SmCo market: Global annual volume only ~500–800 tonnes; China (primarily Zhongke Sanhuan, Antai Technology, Xi'an Meici) controls >70–80% of global samarium resources; indispensable for aerospace and defence high-temperature applications (200–350°C); 2025 export controls on samarium directly affect Western defence industrial customers.

IV. Permanent Magnet Motor Downstream: Three Flagship Companies

INOVANCE Technology (300124): Founded 2003 in Shenzhen; started with variable-frequency drives; now China's industrial automation + NEV flagship.

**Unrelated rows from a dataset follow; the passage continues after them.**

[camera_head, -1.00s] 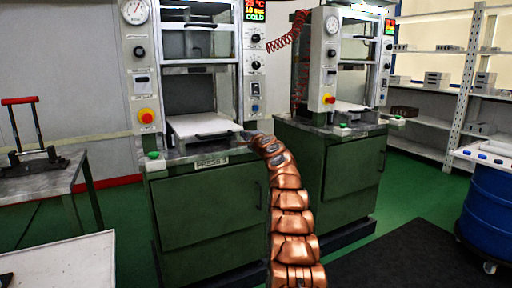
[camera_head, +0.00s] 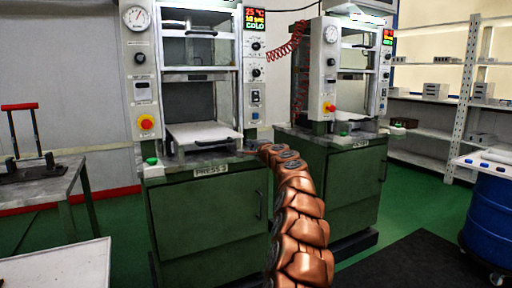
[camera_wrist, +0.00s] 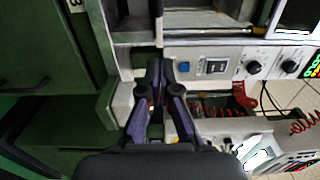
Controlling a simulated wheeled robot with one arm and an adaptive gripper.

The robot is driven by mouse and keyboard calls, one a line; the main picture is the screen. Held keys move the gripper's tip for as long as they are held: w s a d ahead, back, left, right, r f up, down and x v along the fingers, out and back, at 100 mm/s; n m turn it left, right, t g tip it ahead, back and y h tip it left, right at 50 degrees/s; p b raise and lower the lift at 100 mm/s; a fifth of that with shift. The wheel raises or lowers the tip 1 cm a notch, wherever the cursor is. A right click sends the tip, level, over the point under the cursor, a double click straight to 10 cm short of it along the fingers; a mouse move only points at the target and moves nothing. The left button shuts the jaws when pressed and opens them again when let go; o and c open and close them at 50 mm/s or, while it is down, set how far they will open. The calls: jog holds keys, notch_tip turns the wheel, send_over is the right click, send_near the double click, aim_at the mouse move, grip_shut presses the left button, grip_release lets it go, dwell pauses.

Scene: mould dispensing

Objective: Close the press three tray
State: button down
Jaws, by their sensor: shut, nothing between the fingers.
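Press three (camera_head: 205,210) is the green-based press left of centre, with a PRESS 3 label. Its pale flat tray (camera_head: 200,132) sticks out at the front of the lower opening, with a dark handle (camera_head: 218,142) along its front edge. My copper arm reaches up from the bottom, and my gripper (camera_head: 246,151) is by the right front corner of the press, mostly hidden by the arm. In the wrist view my gripper (camera_wrist: 157,66) is shut and empty, its tips by a dark bar beside the press front. I cannot tell whether they touch it.
A second press (camera_head: 335,180) stands to the right. The control panel (camera_head: 255,75) rises beside the opening. A work table (camera_head: 60,175) is at the left, a blue drum (camera_head: 490,215) at the right, and shelves (camera_head: 430,100) behind. The green floor between is partly clear.

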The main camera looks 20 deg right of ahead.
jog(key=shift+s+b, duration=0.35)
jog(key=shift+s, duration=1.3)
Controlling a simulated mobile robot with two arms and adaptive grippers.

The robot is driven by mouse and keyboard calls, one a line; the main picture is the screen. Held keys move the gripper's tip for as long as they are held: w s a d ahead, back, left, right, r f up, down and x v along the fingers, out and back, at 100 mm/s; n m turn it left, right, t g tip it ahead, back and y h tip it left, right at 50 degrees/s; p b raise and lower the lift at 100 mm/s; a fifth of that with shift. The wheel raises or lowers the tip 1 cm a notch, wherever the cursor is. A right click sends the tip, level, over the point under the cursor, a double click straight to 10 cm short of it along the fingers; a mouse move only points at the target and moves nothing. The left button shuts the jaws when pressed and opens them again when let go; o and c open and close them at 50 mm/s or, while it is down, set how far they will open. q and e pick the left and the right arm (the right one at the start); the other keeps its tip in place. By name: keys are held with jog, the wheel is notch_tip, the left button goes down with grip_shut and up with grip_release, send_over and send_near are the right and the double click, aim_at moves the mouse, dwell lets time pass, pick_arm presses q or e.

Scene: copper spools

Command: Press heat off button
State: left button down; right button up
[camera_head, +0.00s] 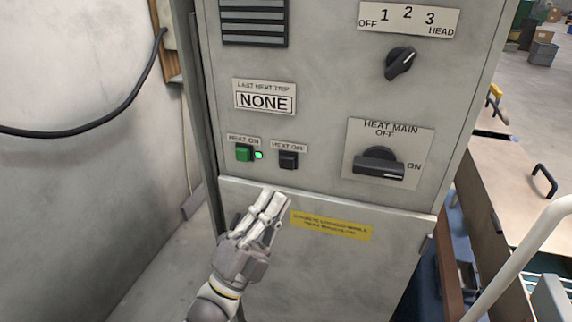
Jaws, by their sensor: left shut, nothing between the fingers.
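The heat off button (288,160) is a black square button on the grey cabinet front, under a small "HEAT OFF" label. The green heat on button (244,153) is to its left, with a small lit green lamp (259,155) between them. My left gripper (275,196) is shut and empty. Its fingertips point up toward the panel and appear just below the heat off button, apart from it in the picture. How far they are from the panel in depth I cannot tell. My right gripper is not in view.
The heat main switch (379,163) and a rotary selector knob (400,63) stick out to the right on the cabinet (325,90). A yellow label (331,226) is on the lower panel. A black cable (90,133) hangs on the left wall. A pale rail (520,255) stands at lower right.

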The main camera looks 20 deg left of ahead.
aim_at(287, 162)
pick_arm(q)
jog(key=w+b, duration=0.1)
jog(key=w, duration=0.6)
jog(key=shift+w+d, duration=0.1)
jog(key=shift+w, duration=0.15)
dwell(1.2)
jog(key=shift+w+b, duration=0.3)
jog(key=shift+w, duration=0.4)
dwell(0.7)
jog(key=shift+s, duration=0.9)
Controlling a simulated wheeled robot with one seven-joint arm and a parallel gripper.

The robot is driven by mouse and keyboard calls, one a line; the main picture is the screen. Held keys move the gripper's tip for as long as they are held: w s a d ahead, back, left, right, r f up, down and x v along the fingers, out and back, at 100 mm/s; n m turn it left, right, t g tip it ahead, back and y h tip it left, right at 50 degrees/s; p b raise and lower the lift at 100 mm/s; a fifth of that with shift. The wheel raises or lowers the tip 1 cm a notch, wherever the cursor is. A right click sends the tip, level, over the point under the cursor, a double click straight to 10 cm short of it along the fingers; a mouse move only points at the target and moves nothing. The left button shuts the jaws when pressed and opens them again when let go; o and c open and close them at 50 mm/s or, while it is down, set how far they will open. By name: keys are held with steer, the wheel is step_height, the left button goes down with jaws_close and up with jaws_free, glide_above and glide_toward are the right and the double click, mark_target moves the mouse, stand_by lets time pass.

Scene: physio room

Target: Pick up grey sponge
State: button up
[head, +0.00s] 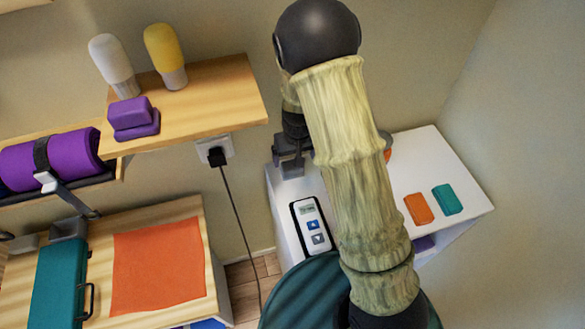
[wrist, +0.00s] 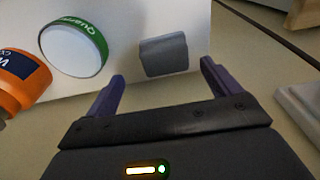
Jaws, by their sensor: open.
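The grey sponge (wrist: 164,56) lies on a white surface (wrist: 220,50) in the wrist view, just beyond my fingertips and roughly between them. My gripper (wrist: 162,72) is open, with its two dark purple fingers apart and nothing held. In the head view my gripper (head: 291,156) hangs over the back left part of the white cabinet top (head: 460,185). A small grey patch, apparently the sponge (head: 292,169), shows just below the fingers there. My arm hides the middle of that top.
In the wrist view, an orange bottle (wrist: 24,78) and a white round thing with a green band (wrist: 75,48) are left of the sponge. A white-and-black remote-like device (head: 312,228), an orange block (head: 418,208) and a teal block (head: 447,199) lie on the top. A wooden shelf (head: 215,95) is left.

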FY2025: revenue RMB 45.105 billion (+21.77%, record); net profit RMB 5.050 billion (+17.84%, record); gross margin 28.95%. Segments: NEV powertrains ~RMB 20.3 billion (+26%, 1M+ multi-in-one units delivered); general automation (servo + VFD + PLC) ~RMB 16.9 billion (+23%); servo ~RMB 6.9 billion; robotics + rail transport ~RMB 2.7 billion. H-share listing plan filed for international expansion.

Wolong Electric Drive (600580): Through acquisitions (ATB Austria, Brook Crompton UK, Electric Motors and Coils US) became the world's largest industrial motor capacity group. 2025 revenue approximately RMB 19.4 billion; net profit ~RMB 900M–1B (+36.76% H1 y/y). Core strategy: IE5 ultra-high-efficiency permanent magnet motors across global markets leveraging European plants to avoid trade barriers.

DAYANG ELECTRIC (002249): Founded 1997 in Zhongshan, Guangdong; largest micromotor manufacturer in China; three segments: NEV drive motor assemblies, home appliance motors, industrial motors. FY2025: revenue RMB 12.221 billion (+0.89%); net profit RMB 1.083 billion (+21.99%, record). Six-in-one multi-integration driving margin expansion. IPO process delayed by Nidec patent infringement claim in a niche technology area.

V. Overseas Reference Companies

Nidec (6594.T) FY2025: Continuing operations revenue JPY 2.607 trillion (+11.1%); "Conversion 2027" plan targets business restructuring, plant consolidation (~40 → ~25 sites), and margins above 15%.

Lynas (LYC.AX) FY2025: Revenue AUD 556.5 million (+20.1%); NdPr output 6,558 tonnes (record); net profit only AUD 8 million (capex depreciation impact); market cap briefly exceeded AUD 20 billion.

MP Materials (NYSE: MP) 2025: Full-year revenue USD 275.5 million (+35.1%); magnetics segment USD 66.9 million; extending from mining + separation toward magnet manufacturing; most important listed symbol of US critical minerals self-sufficiency.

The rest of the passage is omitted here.